Task objective
Wherever the word "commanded" appears in a line, extract that line.

Source data
____
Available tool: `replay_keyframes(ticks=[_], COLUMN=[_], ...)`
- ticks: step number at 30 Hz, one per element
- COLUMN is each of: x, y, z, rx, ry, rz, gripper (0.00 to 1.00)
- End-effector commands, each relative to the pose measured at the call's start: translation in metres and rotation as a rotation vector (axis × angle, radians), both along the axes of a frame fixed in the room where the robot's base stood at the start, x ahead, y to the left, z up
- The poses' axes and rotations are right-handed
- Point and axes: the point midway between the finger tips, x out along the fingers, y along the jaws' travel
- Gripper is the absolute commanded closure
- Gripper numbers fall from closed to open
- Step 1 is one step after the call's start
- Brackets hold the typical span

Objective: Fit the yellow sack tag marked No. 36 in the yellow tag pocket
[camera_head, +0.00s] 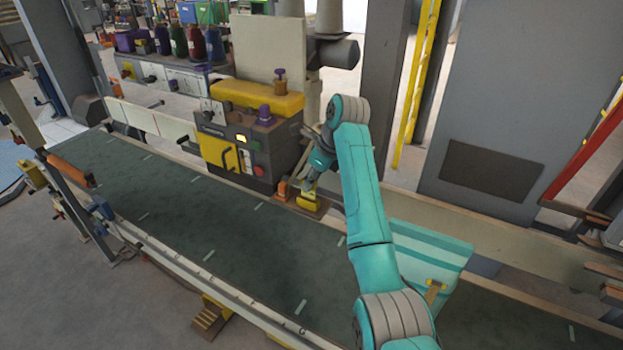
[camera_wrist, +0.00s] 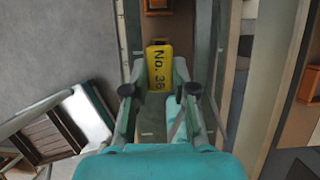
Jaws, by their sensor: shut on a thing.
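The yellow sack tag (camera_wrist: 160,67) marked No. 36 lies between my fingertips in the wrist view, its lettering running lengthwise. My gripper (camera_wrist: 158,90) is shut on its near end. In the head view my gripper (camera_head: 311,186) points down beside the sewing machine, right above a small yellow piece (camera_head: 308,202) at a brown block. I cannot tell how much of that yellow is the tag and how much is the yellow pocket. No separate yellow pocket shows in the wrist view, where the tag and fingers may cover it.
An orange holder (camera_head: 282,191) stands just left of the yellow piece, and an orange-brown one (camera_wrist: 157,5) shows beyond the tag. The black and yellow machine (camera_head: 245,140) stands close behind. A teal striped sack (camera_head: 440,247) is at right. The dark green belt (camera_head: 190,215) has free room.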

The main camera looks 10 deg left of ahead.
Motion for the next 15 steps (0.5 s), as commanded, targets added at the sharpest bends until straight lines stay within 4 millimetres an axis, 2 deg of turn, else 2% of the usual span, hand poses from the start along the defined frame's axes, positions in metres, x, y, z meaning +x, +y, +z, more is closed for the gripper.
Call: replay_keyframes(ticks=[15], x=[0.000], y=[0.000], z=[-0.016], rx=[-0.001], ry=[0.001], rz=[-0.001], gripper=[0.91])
____
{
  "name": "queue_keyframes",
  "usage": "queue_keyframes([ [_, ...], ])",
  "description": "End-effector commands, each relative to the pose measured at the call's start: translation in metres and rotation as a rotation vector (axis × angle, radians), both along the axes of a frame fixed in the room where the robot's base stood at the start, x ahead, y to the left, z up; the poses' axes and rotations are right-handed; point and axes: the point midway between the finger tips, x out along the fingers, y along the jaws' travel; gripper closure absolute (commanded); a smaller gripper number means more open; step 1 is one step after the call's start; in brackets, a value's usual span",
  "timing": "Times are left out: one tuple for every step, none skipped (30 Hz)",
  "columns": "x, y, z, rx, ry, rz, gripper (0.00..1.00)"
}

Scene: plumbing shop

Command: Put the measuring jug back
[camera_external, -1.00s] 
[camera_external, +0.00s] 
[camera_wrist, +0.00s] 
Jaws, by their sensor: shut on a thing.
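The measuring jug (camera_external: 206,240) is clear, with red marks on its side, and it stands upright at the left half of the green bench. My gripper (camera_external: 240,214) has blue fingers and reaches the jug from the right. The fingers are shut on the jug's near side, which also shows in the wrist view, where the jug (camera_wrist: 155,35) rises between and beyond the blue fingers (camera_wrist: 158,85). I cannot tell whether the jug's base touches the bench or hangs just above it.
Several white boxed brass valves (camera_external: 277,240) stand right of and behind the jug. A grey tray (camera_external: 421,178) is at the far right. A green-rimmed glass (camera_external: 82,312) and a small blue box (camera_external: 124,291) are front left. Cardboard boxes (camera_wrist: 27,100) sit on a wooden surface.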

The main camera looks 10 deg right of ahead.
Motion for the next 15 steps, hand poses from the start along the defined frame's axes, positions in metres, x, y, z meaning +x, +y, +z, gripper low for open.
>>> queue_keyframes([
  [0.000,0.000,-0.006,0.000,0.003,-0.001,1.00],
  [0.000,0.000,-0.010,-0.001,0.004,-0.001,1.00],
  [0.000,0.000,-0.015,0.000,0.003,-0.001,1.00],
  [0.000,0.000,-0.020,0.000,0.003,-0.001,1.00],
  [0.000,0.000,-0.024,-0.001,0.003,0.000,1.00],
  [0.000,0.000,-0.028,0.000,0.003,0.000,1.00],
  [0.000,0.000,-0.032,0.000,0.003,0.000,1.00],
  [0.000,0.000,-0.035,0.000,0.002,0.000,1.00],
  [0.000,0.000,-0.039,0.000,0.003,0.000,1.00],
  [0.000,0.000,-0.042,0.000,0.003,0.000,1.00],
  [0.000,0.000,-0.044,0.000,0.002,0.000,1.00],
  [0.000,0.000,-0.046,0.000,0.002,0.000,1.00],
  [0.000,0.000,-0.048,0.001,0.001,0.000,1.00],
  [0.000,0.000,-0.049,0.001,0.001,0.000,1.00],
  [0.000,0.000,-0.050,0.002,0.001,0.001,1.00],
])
____
Answer to this task
- Gripper is the absolute commanded closure
Motion for the next 15 steps (0.5 s), as commanded, targets added at the sharpest bends until straight lines stay within 4 millimetres an axis, 2 deg of turn, else 2% of the usual span, hand poses from the start along the defined frame's axes, positions in metres, x, y, z meaning +x, +y, +z, more is closed for the gripper.
  "description": "End-effector commands, each relative to the pose measured at the call's start: translation in metres and rotation as a rotation vector (axis × angle, radians), both along the axes of a frame fixed in the room where the robot's base stood at the start, x ahead, y to the left, z up; the poses' axes and rotations are right-handed; point and axes: the point midway between the finger tips, x out along the fingers, y along the jaws' travel; gripper closure absolute (commanded); a smaller gripper number means more open; step 1 is one step after the call's start; in brackets, a value's usual span",

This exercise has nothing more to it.